Best mid-size SUVs for a family
If you’re buying any car that will most likely be used as family transport, such as with one of these mid-size SUVs, the obvious thing is to take your family along when you have a test drive.
Check they’ll fit, and find out if you can easily install any child seats you might be using at the time. This is often made easier with SUVs because they sit higher up from the road, so you don’t have to bend down as far to install them, and the doors tend to open wide for better access. Every car in our list features Isofix mountings, and it’s also worth checking that any items you might need on a family day out will fit in the boot.
Whether you buy with cash or on finance, if you’re committing to spending a significant chunk of cash on your new family SUV then you’re well within your rights to test it out. Any dealership that wants your business should oblige by giving you some time to do exactly this. Check that you and your family like the comfort on offer, too, and that everyone feels comfortable in it.
One more thing worth doing, as with any new-car purchase, is to check the spec and options fitted to the car that you test, and make a note of any features or extras that you like and feel might be a help in everyday life.
Top 10 best mid-size SUVs
Click the links above or scroll down to find out more about the best mid-size SUVs on sale…
|Engines:||1.6-litre petrol, 1.6-litre mild-hybrid petrol, 1.6-litre hybrid petrol, 1.6-litre petrol-electric plug-in hybrid|
|Trims:||SE Connect, N Line, N Line S, Premium, Ultimate|
The arrival of the fourth-generation Hyundai Tucson instantly made every other family SUV look rather conservative. Each side features more creases than an origami swan, and there’s the option of a smart-looking contrast-coloured roof. Chrome touches add visual flair, while Hyundai’s designers have been praised for the Tucson’s front end. The way the lights join the grille is like no other car on the road, making the Tucson look like it’s zoomed in from 2050.
Its powertrains are similarly forward-facing, with three out of four engines electrified. In fact, all Tucsons come with a 1.6-litre petrol engine, and then you can choose how much hybridisation you’d like.

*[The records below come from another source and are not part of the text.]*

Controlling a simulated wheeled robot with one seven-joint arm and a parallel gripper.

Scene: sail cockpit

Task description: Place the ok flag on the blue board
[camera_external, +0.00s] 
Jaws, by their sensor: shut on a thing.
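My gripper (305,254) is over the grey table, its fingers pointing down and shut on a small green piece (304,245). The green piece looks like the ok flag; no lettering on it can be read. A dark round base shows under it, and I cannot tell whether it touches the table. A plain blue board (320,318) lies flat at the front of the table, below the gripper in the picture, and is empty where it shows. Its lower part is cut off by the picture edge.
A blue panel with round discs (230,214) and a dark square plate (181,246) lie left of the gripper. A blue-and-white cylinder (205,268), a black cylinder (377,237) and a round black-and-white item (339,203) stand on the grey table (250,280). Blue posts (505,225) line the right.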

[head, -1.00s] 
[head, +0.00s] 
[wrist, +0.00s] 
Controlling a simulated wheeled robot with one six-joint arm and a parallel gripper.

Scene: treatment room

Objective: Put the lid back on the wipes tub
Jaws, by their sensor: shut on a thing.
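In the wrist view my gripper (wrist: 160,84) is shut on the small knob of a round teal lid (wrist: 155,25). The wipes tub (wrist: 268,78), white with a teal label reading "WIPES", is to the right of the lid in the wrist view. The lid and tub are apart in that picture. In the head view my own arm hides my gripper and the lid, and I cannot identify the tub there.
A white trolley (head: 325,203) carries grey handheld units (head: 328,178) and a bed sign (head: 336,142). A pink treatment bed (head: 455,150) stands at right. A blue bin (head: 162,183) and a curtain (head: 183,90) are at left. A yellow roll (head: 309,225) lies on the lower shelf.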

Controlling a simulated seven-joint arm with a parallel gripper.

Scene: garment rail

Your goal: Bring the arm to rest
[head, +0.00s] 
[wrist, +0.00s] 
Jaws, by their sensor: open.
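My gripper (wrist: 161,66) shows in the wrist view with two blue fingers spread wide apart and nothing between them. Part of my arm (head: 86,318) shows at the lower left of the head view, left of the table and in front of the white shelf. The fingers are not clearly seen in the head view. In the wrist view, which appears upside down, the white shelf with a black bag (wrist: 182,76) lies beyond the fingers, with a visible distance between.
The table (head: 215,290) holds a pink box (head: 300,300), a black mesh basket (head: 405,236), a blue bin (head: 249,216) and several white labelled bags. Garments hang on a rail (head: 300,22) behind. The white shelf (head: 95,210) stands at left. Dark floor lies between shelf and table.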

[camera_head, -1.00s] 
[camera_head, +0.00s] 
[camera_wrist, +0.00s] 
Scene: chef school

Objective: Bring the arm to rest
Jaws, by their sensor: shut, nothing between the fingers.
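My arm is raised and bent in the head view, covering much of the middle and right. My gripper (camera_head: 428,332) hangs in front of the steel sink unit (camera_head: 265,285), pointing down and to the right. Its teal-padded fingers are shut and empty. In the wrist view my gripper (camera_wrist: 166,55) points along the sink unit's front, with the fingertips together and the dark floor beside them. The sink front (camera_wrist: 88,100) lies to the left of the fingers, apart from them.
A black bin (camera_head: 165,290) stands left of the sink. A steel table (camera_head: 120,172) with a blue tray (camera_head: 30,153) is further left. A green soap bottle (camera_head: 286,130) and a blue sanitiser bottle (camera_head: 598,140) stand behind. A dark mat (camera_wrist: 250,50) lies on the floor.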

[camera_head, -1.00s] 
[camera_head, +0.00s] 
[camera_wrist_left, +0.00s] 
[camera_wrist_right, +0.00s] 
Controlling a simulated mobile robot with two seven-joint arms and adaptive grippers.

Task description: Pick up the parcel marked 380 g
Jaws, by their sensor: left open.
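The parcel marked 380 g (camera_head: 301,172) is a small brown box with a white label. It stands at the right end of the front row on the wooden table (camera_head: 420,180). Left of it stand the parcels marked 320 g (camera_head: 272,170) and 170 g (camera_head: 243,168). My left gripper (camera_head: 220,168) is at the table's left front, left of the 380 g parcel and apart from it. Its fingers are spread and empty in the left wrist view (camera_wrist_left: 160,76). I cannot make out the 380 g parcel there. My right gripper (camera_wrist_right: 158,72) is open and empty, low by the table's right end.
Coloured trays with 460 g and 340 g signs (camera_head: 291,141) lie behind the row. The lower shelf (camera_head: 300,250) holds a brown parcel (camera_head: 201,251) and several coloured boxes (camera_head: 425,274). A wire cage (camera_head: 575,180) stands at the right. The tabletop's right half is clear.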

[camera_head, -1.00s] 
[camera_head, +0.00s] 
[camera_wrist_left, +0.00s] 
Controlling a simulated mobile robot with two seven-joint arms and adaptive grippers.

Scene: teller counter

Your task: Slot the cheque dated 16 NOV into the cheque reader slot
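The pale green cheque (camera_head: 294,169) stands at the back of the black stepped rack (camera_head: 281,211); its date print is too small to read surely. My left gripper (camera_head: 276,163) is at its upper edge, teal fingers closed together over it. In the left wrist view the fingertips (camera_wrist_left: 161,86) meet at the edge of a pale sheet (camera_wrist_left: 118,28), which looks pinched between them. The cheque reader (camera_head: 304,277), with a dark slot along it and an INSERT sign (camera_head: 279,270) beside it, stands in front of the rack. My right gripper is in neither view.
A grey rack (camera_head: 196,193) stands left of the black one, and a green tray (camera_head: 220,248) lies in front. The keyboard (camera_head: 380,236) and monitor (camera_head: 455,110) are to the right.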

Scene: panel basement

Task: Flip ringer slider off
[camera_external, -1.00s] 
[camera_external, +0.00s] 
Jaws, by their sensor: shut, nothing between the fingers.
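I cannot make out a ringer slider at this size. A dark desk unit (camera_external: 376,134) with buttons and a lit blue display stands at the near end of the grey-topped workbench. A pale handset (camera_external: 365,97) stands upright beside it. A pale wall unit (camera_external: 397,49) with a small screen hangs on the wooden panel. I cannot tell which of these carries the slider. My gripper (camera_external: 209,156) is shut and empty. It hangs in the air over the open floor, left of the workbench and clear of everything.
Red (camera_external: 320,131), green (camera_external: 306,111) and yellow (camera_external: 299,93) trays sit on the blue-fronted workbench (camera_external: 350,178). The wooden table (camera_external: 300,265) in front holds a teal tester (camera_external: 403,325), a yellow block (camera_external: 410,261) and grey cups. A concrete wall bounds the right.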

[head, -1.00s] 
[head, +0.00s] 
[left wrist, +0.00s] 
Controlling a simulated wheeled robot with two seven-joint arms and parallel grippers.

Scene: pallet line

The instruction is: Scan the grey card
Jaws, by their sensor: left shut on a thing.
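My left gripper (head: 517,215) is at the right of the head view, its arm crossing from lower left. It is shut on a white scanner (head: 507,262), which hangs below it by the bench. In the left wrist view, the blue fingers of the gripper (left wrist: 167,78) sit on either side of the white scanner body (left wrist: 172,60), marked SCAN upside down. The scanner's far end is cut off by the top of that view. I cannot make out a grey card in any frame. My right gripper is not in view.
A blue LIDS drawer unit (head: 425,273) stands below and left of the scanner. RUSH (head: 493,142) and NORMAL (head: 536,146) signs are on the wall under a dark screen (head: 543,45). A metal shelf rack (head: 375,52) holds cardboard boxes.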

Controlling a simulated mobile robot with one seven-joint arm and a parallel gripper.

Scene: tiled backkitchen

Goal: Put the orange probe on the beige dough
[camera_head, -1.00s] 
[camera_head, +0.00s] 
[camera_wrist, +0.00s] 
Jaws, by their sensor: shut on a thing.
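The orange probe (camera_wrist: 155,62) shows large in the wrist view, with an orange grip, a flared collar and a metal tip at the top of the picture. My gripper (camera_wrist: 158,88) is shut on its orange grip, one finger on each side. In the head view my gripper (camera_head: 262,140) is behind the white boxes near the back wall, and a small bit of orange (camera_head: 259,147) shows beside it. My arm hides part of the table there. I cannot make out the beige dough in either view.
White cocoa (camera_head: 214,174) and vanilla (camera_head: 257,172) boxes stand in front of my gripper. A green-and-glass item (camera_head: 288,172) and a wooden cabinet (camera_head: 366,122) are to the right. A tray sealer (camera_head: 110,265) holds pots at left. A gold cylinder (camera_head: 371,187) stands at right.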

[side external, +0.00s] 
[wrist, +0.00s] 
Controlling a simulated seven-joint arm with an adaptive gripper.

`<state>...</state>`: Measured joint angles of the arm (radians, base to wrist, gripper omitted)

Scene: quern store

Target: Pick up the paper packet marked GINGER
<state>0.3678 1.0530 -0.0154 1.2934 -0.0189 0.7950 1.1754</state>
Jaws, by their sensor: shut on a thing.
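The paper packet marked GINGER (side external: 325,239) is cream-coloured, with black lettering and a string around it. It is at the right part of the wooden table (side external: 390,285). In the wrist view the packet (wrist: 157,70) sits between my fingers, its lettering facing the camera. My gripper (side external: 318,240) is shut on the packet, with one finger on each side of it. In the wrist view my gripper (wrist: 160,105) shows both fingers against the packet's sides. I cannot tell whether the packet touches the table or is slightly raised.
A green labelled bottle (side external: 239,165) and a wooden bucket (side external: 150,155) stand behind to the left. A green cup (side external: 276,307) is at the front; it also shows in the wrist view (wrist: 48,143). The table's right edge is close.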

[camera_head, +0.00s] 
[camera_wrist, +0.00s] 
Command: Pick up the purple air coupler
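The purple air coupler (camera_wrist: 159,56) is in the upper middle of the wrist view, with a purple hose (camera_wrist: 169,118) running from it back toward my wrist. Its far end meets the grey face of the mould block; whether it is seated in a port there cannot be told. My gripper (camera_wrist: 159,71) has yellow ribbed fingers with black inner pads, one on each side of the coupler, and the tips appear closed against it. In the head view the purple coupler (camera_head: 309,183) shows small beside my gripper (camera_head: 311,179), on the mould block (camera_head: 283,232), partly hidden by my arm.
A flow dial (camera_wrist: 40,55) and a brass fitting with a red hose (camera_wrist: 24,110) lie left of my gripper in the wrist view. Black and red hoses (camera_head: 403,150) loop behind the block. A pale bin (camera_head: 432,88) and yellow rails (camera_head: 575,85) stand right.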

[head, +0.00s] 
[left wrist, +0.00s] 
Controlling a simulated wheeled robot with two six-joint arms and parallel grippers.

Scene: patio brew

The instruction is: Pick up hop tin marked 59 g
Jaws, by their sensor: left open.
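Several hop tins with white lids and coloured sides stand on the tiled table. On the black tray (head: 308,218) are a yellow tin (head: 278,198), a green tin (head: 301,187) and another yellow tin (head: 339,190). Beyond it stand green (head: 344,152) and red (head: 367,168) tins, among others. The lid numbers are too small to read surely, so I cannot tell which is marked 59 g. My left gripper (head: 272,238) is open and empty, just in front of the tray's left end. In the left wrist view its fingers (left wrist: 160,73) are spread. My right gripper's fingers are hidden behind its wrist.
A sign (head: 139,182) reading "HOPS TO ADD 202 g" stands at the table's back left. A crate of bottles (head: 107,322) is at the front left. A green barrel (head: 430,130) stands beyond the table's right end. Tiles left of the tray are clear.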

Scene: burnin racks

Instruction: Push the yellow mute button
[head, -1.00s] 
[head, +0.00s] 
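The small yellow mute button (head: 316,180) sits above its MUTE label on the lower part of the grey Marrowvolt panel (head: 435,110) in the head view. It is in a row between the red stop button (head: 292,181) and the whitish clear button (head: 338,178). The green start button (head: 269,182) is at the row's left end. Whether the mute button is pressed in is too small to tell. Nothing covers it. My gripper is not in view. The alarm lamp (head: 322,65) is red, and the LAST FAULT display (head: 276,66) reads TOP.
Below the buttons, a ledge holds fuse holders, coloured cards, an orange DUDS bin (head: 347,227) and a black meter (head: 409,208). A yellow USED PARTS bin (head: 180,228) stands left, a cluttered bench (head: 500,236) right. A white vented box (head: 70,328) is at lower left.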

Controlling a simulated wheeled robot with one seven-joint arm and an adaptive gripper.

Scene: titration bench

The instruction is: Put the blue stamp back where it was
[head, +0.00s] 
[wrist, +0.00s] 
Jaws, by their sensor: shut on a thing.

Above the standard engine is a mild-hybrid version with a tiny battery, then there’s a full hybrid version and lastly a plug-in hybrid Tucson with a 31-mile electric range. We think its next-generation looks deserve a fully-electric option, though.
Almost every carmaker seems to be targeting ‘premium’ models at the moment, and Hyundai is no exception. And Hyundai has arguably done a better job of a premium interior than many family-size SUVs, with a sweeping centre console and a cowl-less digital instrument cluster perched behind the steering wheel.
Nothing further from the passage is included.